▸ REQUIREMENT
Look for "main" in the listing below. Gather each line that contains it.

▸ DATASET
....................

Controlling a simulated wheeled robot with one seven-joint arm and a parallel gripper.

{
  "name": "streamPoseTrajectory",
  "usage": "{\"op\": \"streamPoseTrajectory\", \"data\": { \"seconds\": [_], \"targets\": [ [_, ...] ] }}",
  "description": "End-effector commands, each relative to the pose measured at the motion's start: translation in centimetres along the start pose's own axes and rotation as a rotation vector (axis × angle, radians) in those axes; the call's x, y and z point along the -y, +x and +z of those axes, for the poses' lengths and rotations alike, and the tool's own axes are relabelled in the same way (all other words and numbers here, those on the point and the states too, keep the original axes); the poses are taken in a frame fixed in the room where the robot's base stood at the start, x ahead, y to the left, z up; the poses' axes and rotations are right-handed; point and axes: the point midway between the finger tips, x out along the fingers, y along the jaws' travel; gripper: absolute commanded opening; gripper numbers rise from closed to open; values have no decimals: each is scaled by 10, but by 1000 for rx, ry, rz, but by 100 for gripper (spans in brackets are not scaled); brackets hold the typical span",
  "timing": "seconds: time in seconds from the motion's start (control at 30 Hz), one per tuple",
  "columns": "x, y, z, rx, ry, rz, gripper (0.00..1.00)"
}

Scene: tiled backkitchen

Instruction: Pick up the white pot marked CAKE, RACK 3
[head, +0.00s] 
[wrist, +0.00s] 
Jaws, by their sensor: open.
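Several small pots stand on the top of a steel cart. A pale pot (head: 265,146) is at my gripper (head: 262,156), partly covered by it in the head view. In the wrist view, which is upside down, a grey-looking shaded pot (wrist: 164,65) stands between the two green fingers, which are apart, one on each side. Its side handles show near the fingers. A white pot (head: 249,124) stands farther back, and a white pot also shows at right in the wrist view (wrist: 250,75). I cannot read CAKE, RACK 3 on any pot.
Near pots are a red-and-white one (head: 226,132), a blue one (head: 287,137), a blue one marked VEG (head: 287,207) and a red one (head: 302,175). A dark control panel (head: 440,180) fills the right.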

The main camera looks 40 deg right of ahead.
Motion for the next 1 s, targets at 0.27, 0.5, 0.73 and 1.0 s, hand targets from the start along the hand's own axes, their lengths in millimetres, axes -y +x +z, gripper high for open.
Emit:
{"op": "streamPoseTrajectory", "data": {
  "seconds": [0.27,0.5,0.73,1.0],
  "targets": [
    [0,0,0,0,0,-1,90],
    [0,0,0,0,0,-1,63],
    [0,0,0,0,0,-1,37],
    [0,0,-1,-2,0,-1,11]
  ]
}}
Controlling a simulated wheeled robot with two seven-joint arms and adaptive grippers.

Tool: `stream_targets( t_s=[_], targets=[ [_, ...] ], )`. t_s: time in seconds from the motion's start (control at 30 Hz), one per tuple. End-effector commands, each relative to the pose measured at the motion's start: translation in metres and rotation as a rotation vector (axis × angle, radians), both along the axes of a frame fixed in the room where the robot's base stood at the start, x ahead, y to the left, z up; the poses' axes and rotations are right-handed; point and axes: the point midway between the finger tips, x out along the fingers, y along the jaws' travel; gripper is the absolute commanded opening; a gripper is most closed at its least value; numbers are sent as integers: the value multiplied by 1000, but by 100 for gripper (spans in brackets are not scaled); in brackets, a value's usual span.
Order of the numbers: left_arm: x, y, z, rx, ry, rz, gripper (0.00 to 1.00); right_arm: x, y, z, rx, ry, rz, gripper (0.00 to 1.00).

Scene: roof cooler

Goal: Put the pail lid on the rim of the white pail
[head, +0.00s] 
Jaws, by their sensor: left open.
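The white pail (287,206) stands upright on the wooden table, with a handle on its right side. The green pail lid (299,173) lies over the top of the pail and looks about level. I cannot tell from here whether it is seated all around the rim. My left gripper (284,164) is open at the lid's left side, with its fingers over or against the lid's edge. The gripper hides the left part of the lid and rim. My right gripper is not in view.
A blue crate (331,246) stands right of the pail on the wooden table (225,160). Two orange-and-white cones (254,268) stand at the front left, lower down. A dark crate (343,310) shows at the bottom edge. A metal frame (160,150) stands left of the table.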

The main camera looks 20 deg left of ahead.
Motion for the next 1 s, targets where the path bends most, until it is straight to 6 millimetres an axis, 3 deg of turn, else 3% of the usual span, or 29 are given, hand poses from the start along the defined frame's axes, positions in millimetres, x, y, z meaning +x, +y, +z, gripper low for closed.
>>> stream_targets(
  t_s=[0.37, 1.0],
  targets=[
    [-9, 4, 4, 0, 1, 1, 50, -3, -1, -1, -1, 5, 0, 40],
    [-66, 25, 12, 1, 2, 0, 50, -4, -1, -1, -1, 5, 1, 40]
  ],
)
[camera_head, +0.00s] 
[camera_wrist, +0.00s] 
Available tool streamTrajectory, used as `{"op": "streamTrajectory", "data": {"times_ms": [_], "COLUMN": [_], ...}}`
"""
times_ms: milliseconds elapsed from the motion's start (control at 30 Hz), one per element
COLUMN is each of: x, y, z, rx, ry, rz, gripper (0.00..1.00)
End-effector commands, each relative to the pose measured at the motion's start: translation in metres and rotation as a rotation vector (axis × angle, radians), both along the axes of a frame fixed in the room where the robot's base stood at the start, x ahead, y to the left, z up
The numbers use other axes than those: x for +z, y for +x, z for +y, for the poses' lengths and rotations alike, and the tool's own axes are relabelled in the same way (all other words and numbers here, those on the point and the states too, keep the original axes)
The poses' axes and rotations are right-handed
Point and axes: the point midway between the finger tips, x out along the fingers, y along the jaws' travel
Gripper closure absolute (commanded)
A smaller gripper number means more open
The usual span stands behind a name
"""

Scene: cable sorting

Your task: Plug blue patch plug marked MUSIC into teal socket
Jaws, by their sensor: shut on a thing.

....................

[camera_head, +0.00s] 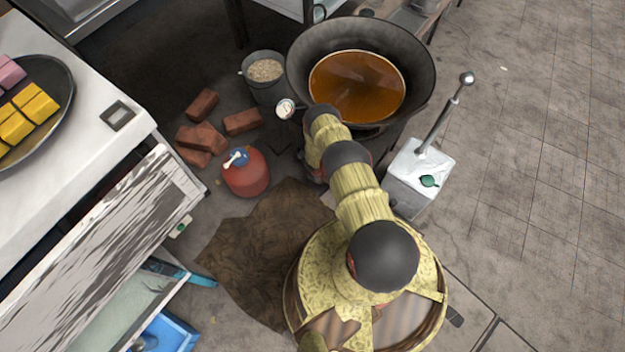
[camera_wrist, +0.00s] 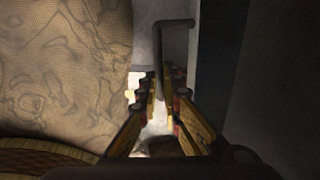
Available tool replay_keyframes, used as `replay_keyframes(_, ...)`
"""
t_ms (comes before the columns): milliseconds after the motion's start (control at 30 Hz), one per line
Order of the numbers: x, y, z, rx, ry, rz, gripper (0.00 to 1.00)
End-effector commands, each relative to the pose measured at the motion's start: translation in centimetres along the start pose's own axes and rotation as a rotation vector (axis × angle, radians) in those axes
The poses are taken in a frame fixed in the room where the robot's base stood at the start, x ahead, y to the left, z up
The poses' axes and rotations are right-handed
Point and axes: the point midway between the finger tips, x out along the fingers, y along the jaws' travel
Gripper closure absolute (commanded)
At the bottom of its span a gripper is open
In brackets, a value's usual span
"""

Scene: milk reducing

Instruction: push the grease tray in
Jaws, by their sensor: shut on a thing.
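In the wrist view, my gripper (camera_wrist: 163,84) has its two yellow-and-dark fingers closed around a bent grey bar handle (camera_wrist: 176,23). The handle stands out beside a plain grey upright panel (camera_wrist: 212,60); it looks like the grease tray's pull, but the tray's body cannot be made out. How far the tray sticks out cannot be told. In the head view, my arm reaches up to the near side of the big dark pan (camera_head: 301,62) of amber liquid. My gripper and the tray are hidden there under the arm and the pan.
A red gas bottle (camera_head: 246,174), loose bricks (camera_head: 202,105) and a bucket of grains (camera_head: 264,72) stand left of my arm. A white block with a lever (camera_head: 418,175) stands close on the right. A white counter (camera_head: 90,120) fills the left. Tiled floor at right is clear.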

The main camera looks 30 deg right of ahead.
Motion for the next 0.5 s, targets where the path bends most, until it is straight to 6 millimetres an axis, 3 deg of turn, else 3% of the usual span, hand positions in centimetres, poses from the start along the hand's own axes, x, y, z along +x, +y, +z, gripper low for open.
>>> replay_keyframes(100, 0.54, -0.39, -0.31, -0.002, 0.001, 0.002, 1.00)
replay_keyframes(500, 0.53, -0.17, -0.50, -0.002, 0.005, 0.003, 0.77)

....................

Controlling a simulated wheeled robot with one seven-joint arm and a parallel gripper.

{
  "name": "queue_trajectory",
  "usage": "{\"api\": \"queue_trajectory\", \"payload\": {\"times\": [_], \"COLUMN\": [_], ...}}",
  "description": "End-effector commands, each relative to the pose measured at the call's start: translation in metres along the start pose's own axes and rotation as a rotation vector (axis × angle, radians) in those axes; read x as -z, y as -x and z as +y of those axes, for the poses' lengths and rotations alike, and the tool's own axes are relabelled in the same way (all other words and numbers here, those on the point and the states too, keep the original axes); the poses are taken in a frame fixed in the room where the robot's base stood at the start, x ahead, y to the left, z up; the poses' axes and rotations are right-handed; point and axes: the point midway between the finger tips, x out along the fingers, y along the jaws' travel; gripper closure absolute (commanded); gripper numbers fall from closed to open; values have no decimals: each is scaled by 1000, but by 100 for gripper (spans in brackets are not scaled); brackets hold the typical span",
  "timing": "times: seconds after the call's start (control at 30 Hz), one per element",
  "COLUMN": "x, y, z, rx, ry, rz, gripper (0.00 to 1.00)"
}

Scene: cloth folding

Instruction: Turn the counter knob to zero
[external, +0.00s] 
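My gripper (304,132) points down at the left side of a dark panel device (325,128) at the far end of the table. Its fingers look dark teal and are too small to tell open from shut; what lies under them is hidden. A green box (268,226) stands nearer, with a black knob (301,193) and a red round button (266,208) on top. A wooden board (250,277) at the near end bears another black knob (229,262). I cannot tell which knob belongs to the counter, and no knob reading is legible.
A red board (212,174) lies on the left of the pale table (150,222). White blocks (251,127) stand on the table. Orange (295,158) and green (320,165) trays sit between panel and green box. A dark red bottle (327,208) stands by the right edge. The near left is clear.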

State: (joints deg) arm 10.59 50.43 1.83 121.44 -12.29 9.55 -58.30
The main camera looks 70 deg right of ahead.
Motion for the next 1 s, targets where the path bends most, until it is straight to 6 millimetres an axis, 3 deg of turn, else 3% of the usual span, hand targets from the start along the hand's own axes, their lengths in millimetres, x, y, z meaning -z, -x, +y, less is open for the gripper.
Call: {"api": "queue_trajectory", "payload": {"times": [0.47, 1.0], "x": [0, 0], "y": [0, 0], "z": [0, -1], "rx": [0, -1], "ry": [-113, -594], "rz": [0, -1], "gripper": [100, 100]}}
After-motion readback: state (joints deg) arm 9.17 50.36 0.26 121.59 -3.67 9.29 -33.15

....................

▸ TASK RESPONSE
The main camera looks 40 deg right of ahead.
The main camera looks 20 deg left of ahead.
The main camera looks 30 deg right of ahead.
The main camera looks 70 deg right of ahead.

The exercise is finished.